• DATASET CONTENT:
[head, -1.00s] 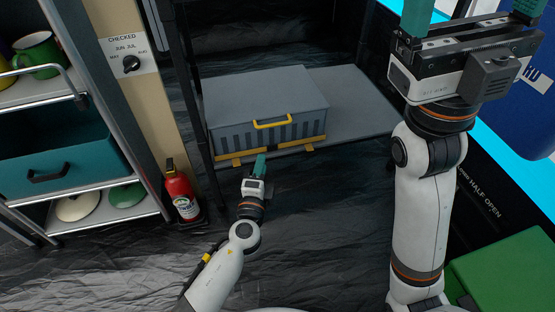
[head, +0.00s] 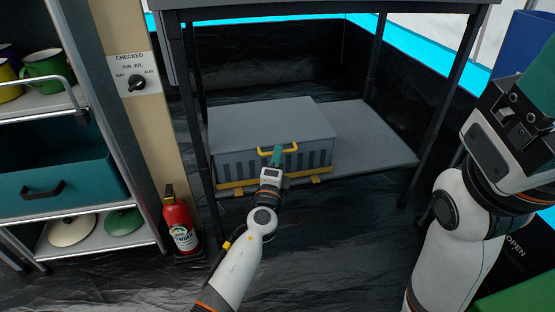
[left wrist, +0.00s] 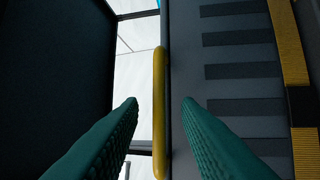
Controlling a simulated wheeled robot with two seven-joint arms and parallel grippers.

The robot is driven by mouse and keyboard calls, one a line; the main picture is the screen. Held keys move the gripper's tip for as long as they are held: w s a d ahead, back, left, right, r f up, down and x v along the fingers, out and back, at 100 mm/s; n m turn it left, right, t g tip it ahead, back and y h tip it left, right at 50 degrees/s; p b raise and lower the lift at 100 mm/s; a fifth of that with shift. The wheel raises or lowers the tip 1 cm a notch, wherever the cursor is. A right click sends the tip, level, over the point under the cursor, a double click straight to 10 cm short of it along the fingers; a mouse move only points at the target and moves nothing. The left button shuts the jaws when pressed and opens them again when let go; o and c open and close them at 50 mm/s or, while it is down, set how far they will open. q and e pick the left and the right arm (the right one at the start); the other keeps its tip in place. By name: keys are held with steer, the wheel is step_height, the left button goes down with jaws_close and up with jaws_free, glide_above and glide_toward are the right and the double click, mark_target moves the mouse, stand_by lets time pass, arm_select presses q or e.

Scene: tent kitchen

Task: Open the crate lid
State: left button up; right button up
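The grey crate (head: 240,165) stands on the low shelf under a table, its grey lid (head: 265,118) flat and closed. A yellow handle (head: 264,151) runs along the lid's front edge. My left gripper (head: 277,156) is at the crate's front, by the handle. In the left wrist view the green fingers (left wrist: 157,105) are apart, with the yellow handle (left wrist: 160,120) between them in the picture; I cannot tell whether they touch it. My right gripper (head: 525,120) is raised at the right edge, far from the crate; its fingertips are not clearly visible.
The table's legs (head: 200,150) and top (head: 330,12) frame the crate. The low shelf (head: 370,145) is bare to the crate's right. A red fire extinguisher (head: 178,222) and a shelf unit with a teal drawer (head: 60,180) stand on the left.

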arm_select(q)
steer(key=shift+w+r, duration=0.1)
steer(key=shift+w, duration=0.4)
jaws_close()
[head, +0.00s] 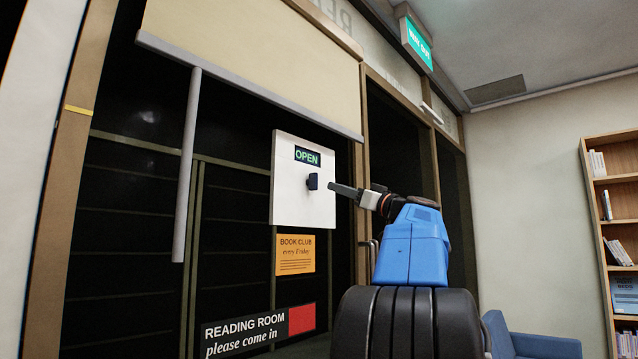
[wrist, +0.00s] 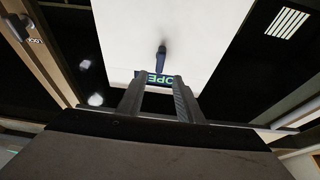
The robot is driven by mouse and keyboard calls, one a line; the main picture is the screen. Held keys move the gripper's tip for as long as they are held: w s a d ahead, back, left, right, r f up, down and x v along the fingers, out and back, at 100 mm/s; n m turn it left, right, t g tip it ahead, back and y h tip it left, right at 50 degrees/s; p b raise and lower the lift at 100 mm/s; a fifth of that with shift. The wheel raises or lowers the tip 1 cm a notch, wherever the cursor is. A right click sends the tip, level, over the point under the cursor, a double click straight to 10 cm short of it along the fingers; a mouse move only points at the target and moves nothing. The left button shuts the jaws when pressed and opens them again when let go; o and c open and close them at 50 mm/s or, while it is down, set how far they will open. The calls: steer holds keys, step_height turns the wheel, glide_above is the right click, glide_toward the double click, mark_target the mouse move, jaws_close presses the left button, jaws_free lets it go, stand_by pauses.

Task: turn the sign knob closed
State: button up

• WORK TO COMPLETE: Omit the pictures, then quote the rest of the material above exactly.

• RESULT FOR THIS TASK:
[head, -1.00s] 
[head, +0.00s] 
[left wrist, +0.00s] 
Controlling a simulated wheeled robot with two seven-joint arms and parallel grippers.

The robot is driven by mouse and keyboard calls, one a line; the main picture is the screen. Held keys move the gripper's tip for as long as they are held: w s a d ahead, back, left, right, r f up, down and x v along the fingers, out and back, at 100 mm/s; n m turn it left, right, t g tip it ahead, back and y h tip it left, right at 50 degrees/s; p b raise and lower the lift at 100 mm/s; a fifth of that with shift. The wheel raises or lowers the tip 1 cm a notch, wherever the cursor is. A right click sends the tip, level, over the point under the cursor, a double click straight to 10 cm short of it along the fingers; a mouse move only points at the target and moves nothing. The left button shuts the jaws when pressed and opens them again when let go; o and c open and close them at 50 mm/s or, while it is down, set how far they will open. q and e pick the left and the right arm (the right one at the start); the other keeps its tip in place. By name: keys are held with steer, the wheel is step_height, the left button goes down with jaws_close and up with jaws_free, glide_above and glide_toward are the right and the double click, mark_target moves the mouse, stand_by lets time pass, arm_select presses q or e.

Scene: tent kitchen

Task: Open the crate lid
State: left button up; right button up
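The grey crate (head: 240,165) stands on the low shelf under a table, its grey lid (head: 265,118) flat and closed. A yellow handle (head: 264,151) runs along the lid's front edge. My left gripper (head: 277,156) is at the crate's front, by the handle. In the left wrist view the green fingers (left wrist: 157,105) are apart, with the yellow handle (left wrist: 160,120) between them in the picture; I cannot tell whether they touch it. My right gripper (head: 525,120) is raised at the right edge, far from the crate; its fingertips are not clearly visible.
The table's legs (head: 200,150) and top (head: 330,12) frame the crate. The low shelf (head: 370,145) is bare to the crate's right. A red fire extinguisher (head: 178,222) and a shelf unit with a teal drawer (head: 60,180) stand on the left.

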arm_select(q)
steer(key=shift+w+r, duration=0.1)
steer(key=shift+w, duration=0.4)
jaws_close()
[head, +0.00s] 
[wrist, +0.00s] 
The robot is driven by mouse and keyboard calls, one a line; the main picture is the screen. Held keys move the gripper's tip for as long as they are held: w s a d ahead, back, left, right, r f up, down and x v along the fingers, out and back, at 100 mm/s; n m turn it left, right, t g tip it ahead, back and y h tip it left, right at 50 degrees/s; p b raise and lower the lift at 100 mm/s; a fifth of that with shift. The wheel raises or lowers the tip 1 cm a notch, wherever the cursor is. A right click sends the tip, level, over the point under the cursor, a double click straight to 10 cm short of it along the fingers; a mouse move only points at the target and moves nothing. The left button shuts the jaws when pressed and opens them again when let go; o and c open and close them at 50 mm/s or, while it is down, set how far they will open. The calls: steer holds keys, step_height turns the wheel, glide_above is the right click, glide_toward the double click, mark_target the mouse move, jaws_close presses the left button, jaws_free lets it go, stand_by pauses.

Task: turn the sign knob closed
State: button up

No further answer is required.